あの青い空のように

限りなく澄んだ青空は、憧れそのものです。

詩 『便所掃除』 について

2010-08-26 08:48:02 | インポート

高速道路のパーキングのトイレに こんな貼り紙がありました。

『いつも きれいに トイレを使っていただき、ありがとうございます!』

「~への協力をお願いします」 といった お願い形式のメッセージはよく見ますが、感謝のメッ

セージはめったに見ません。

利用する側からすれば、どちらが気持ちのよいメッセージと感じるでしょうか?

利用者への信頼の思いを込めたメッセージは、やわらかに心に止まります。

お願いは、利用者への要求といった強いメッセージとして心に止まる場合があります。

私はそのメッセージを見て、気持ちが和み、改めてきれいに使おうという思いがしました。

トイレに関しては、心に残る詩があります。

国鉄職員の浜口国雄さんが書いた詩(JRが国鉄だった頃に「第5回国鉄詩人賞」を受賞した

詩:1955年作)です。※出典:岩波新書の『真壁仁編:詩の中にめざめる日本』より

    

    便所掃除             浜口 国雄

扉をあけます。/頭のしんまでくさくなります。/まともに見ることが出来ません。

神経までしびれる悲しいよごしかたです。/澄んだ夜明けの空気もくさくします。

掃除がいっぺんにいやになります。/むかつくようなババ糞がかけてあります。

どうして落着いてくれないのでしょう。/けつの穴でも曲がっているのでしょう。

それともよっぽどあわてたのでしょう。/おこったところで美しくなりません。

美しくするのが僕らの務です。/美しい世の中もこんな所から出発するのでしょう。

くちびるを噛みしめ、戸のさんに足をかけます。/静かに水を流します。

ババ糞に、おそるおそる箒をあてます。/ポトン、ポトン、便壺に落ちます。

ガス弾が、鼻の頭で破裂したほど、苦しい空気が発散します。

心臓、爪の先までくさくします。/落すたびに糞がはね上って弱ります。

かわいた糞はなかなかとれません。/たわしに砂をつけます。

手を突き入れて磨きます。/汚水が顔にかかります。

くちびるにもつきます。/そんなことにかまっていられません。

ゴリゴリ美しくするのが目的です。/その手でエロ文、ぬりつけた糞も落します。

大きな性器も落します。

朝風が壺から顔をなぜ上げます。/心も糞になれて来ます。

水を流します。/心に、しみた臭みを流すほど、流します。

雑巾でふきます。/キンカクシのウラまで丁寧にふきます。

社会悪をふきとる思いで、力いっぱいふきます。

もう一度水をかけます。/雑巾で仕上げをいたします。

クレゾール液をまきます。/白い乳液から新鮮な一瞬が流れます。

静かなうれしい気持ですわってみます。/朝の光が便器に反射します。

クレゾール液が、糞壺の中から、七色の光で照します。

便所を美しくする娘は、

美しい子どもをうむ、といった母を思い出します。

僕は男です。

美しい妻に会えるかも知れません。

『美しくするのが僕らの務』『美しい世の中もこんな所から出発するのでしょう』という思いが汚れたものをきれいにする便所掃除に立ち向かう心意気なんですね。掃除の様子がリアルに描かれていますが、『社会悪をふきとる思い』で一生懸命掃除する作者の姿が強い迫力で伝わってきます。掃除を終えた後の『朝の光が便器に反射する』様子や『七色の光』が目に見えるようです。一つ一つの小さなできることから、美しい世の中にするための一歩を刻んでいきたいものです。
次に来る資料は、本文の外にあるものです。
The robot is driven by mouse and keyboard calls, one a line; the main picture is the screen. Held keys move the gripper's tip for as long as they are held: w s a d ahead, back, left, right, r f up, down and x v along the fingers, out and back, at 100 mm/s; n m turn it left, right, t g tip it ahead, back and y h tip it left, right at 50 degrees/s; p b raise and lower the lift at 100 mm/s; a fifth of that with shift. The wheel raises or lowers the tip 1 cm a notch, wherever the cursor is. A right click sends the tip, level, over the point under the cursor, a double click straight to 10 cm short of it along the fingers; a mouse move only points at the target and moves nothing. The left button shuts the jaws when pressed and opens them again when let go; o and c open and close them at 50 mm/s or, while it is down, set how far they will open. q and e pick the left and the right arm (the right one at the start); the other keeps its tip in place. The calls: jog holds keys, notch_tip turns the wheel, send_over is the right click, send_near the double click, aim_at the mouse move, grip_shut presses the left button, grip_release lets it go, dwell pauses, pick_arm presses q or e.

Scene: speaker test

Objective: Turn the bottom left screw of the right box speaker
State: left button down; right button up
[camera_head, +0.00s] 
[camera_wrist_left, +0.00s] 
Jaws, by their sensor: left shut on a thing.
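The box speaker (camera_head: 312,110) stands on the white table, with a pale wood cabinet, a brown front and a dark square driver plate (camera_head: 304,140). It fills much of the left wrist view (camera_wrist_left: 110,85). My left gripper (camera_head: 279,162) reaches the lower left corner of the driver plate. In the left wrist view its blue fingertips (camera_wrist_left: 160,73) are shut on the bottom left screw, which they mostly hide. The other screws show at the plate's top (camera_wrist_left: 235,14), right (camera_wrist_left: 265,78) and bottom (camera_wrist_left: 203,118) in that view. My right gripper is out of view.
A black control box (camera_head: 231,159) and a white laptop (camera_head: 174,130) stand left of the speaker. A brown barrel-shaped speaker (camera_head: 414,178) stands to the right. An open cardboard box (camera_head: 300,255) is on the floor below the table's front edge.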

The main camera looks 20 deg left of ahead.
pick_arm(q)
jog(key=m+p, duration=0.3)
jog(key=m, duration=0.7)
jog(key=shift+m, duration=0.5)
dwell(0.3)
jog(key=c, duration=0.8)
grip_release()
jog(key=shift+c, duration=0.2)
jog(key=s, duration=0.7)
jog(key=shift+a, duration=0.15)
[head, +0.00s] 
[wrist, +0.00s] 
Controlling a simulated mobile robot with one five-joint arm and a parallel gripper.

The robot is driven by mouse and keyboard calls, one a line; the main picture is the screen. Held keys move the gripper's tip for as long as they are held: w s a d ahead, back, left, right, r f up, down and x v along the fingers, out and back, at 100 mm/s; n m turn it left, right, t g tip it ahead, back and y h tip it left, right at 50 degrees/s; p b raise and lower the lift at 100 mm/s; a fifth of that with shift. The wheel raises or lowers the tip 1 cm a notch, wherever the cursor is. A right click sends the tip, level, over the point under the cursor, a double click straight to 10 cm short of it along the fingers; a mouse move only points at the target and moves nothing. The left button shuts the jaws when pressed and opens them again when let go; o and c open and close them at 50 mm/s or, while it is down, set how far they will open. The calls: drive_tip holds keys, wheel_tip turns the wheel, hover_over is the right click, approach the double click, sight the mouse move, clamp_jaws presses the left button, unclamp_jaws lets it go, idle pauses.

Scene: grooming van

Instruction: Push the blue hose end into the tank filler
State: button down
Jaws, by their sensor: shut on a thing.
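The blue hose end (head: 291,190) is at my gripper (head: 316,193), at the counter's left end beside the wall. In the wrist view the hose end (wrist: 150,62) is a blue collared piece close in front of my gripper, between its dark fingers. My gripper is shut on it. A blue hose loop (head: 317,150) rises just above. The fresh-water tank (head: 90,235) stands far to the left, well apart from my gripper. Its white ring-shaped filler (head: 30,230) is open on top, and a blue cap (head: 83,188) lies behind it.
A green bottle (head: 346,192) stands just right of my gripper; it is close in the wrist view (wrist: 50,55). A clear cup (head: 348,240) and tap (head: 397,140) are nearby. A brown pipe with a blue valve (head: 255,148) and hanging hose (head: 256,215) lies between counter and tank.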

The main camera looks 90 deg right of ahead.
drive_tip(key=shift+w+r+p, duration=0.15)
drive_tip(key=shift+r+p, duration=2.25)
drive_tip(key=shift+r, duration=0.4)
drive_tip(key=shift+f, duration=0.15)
最後の四行が心に残ります。きっと、作者は美しい妻に会い、美しい子どもを得ることができたのではないかと思います。美しい妻になった女性は、作者と同様に汚いものをきれいにすることにためらいなく取り組むことのできる内面からあふれる美しさを持った女性だと思います。

美しいものの意味や大切さ、汚いものを美しくすることの意味や価値について改めて考え、美しい世の中にする小さな一歩を実践できたらと思います。